Franz Marcs Spuren: ein paar Bilder in den Museen dieser Welt und sein Grabstein, unter dem er nicht liegt, weil er bei Verdun fiel. Ich will mir einbilden, dass dieses Pferd den Frieden sieht, noch weit entfernt. Dass es die Farben des Lebens sieht, überall am Horizont. Und dass es uns mit seinem Blick mitnimmt in diese Weite und die Hoffnung, dass es möglich ist. Und zwar nicht erst dereinst, nicht erst am letzten aller Tage, sondern wir heute – jeder mit seinem kleinen begrenzten Leben einen Stück des Weges dahin gehen kann. Darum, liebe Gemeinde ist das Erinnern wichtig, das Kränze niederlegen, das Erzählen von Vergangenem, von Wegen und auch Irrwegen, aber auch unendlich wichtig, unsere hoffentlich nie endenden Friedensgebete, und all das, was wir tun können: an unserem Ort, in unserer Gemeinde, mit unserer Stimme bei der Wahl.. . Mit unserem Widerspruch bei Hetzparolen und Sprüchen. Mit unserer Freundlichkeit und Herzlichkeit und den vielen kleinen Dingen, die wir tun.
Liebe Gemeinde, noch einmal Daniel Kehlmann:
„Uns andere aber hört man dort, wo wir einst lebten, manchmal in den Bäumen.
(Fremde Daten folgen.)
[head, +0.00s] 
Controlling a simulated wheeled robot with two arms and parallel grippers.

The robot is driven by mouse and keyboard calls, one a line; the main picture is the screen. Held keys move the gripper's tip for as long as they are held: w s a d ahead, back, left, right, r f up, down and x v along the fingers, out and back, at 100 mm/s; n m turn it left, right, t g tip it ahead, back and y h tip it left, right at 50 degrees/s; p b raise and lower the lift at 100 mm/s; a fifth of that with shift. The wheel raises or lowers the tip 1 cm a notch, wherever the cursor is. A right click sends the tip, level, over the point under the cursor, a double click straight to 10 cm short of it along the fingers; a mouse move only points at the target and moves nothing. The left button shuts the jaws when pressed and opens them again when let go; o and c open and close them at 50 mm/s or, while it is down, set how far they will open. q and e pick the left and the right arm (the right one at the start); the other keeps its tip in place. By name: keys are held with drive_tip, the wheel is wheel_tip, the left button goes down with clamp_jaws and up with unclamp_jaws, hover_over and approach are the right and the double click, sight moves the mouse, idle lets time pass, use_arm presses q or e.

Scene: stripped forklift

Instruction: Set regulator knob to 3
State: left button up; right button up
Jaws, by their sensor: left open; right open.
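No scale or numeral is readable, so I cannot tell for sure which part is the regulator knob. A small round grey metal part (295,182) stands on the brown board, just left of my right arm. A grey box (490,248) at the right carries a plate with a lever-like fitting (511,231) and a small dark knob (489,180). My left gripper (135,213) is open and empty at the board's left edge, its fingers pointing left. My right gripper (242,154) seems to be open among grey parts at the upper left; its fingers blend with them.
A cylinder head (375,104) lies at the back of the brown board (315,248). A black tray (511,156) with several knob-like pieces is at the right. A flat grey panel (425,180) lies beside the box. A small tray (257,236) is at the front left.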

Man hört uns im Gras und im Grillenzirpen, man hört uns, wenn man den Kopf gegen das Astloch der alten Ulme legt, und zuweilen kommt es Kindern vor, als könnten sie unsere Gesichter im Wasser das Baches sehen. Unsere Kirche steht nicht mehr, aber die Kiesel , die das Wasser rund und weiß geschliffen hat sind noch dieselben. Wie auch die Bäume dieselben sind. Wir aber erinnern uns, auch wenn keiner sich an uns erinnert. Denn wir haben uns noch nicht abgefunden, nicht zu sein. Der Tod ist immer noch neu für uns. Und die Dinge der Lebenden sind uns nicht gleichgültig. Denn es ist alles nicht lang her.“
Amen
(Zum Abschluss singen wir den 3. Vers von Lied 426)
Literatur zur Predigt:
Daniel Kehlmann, Tyll, 2018,
Diverse Arbeitshilfen zum Volkstrauertag vom Bund Kriegsgräberfürsorge sowie Hinweise zum Lied EG 426 aus einer Predigt aus der Katharinenkirche Eglosheim, 2011
Anmerkung: Ich habe zum Gottesdienst eine Kopie des Bildes von Franz Marc mitgebracht, sowie auf Liedblättern das Friedensemblem“ Schwerter zu Pflugscharen“ abgedruckt.